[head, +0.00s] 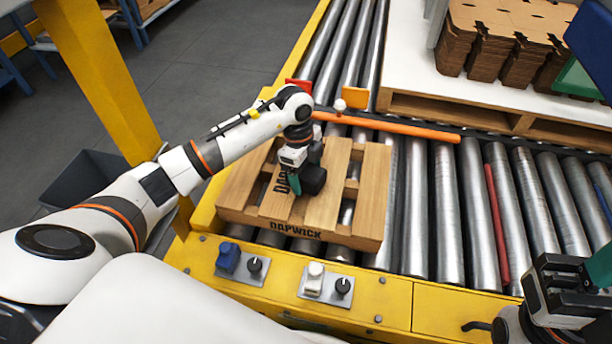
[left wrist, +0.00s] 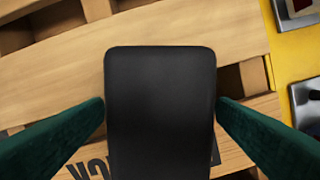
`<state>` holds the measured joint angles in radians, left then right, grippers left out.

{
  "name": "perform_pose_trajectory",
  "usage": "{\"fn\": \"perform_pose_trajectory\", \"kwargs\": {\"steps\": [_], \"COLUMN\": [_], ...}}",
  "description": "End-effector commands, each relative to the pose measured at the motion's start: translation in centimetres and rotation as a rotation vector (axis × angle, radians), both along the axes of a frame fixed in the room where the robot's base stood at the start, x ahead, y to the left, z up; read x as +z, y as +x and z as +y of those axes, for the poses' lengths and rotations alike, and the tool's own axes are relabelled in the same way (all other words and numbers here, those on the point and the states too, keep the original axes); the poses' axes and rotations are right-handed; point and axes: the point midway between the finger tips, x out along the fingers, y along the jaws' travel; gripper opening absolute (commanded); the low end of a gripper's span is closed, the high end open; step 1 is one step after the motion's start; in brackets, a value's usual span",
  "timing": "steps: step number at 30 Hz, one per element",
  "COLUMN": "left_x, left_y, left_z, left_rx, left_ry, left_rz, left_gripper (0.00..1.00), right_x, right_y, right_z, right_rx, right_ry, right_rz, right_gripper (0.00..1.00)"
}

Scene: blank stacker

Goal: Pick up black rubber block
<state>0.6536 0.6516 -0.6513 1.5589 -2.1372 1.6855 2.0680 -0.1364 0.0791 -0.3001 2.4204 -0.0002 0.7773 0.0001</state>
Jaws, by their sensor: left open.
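The black rubber block (head: 313,179) lies on the wooden pallet (head: 345,215) in the head view, partly hidden by my left gripper. My left gripper (head: 296,183) is over the pallet at the block. In the left wrist view the block (left wrist: 160,115) fills the middle, between the two green fingers of my left gripper (left wrist: 160,128). The fingers are open, one on each side, very close to the block's sides; I cannot tell whether they touch it. My right gripper (head: 570,285) is at the lower right of the head view, with a green finger showing, away from the pallet.
The pallet stands on a roller conveyor (head: 445,210) with a yellow frame (head: 385,300). An orange bar (head: 390,126) crosses behind the pallet. Control knobs (head: 343,286) sit on the front edge. Stacked cardboard (head: 500,45) stands at the back right.

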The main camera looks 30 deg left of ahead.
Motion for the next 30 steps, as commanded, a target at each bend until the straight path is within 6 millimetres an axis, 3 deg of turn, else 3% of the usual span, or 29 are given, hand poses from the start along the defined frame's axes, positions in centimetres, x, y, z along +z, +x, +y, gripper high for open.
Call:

━━━━━━━━━━━━━━━━

EXERCISE TASK:
Transcribe, word for word, every line from the line with "step number at" to the line with "<state>0.6536 0.6516 -0.6513", inclusive, and output nothing else.

WRITTEN SOLUTION:
  "timing": "steps: step number at 30 Hz, one per element",
  "COLUMN": "left_x, left_y, left_z, left_rx, left_ry, left_rz, left_gripper (0.00..1.00), right_x, right_y, right_z, right_rx, right_ry, right_rz, right_gripper (0.00..1.00)"
}

Scene: blank stacker

Goal: Pick up black rubber block
<state>0.6536 0.6516 -0.6513 1.5589 -2.1372 1.6855 2.0680 -0.1364 0.0791 -0.3001 2.4204 -0.0002 0.7773 0.0001</state>

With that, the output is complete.